The Daily blog of SeeMidTN.com, pictures from Middle Tennessee and nearby cities.
Tuesday, January 20, 2015
Parks Covered Bridge - Trimble, TN
Obion County farmer Emerson E. Parks built this bridge, the Parks or Trimble Covered Bridge, in 1904 to span a drainage ditch dividing two of his fields on his farm. Although the bridge’s original purpose was agricultural, local traffic also used it until 1928, when the state built a state route with a modern bridge nearby.
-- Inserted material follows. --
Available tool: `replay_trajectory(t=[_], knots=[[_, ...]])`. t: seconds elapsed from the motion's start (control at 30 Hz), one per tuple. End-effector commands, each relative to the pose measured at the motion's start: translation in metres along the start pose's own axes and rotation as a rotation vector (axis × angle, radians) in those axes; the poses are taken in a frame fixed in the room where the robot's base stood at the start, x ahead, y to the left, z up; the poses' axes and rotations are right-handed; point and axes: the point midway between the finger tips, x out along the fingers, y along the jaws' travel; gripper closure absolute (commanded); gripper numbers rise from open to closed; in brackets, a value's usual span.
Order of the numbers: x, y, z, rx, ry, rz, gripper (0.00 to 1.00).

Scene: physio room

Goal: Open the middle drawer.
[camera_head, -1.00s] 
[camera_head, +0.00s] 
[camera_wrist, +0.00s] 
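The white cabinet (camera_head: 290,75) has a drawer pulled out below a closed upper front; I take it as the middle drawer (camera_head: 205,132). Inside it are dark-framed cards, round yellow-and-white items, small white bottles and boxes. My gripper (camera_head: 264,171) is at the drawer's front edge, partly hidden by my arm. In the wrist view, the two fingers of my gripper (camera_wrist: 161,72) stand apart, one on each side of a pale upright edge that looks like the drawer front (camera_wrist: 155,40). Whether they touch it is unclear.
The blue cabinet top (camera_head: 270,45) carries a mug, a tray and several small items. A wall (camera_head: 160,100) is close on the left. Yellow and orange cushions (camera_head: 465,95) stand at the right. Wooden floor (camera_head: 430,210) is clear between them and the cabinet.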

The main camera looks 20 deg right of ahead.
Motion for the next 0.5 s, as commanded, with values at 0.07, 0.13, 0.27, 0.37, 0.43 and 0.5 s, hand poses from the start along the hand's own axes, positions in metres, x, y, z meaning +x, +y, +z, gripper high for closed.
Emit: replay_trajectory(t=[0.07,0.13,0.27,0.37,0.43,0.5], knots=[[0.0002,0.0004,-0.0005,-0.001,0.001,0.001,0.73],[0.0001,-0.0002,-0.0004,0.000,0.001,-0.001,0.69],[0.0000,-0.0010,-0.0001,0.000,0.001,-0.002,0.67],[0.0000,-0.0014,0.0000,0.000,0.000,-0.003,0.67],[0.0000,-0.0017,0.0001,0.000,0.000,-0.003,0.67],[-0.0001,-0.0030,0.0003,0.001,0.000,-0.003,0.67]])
The bridge remained in use on Trimble's farm until 1997. At that time, due to erosion at the original site that had endangered the historic bridge, the community salvaged as much material as possible and rebuilt the bridge in a city park in Trimble, which resulted in the bridge being delisted from the National Register of Historic Places.
This is what it looked like in 1993: bridgehunter.com/photos/24/68/246838-L.jpg
The wooden bridge is 59 ft. long, 11.4 feet wide, and has 10 ft. of vertical clearance. A gable roof originally covered the bridge, but a tornado destroyed the original roof in 1914. After the tornado, Parks replaced the gable roof with a flat shed roof.
It is one of a small number of Covered bridges in Tennessee. There are also ones in Elizabethton, Sevierville, Lawrenceburg, Red Boiling Springs and Greene County.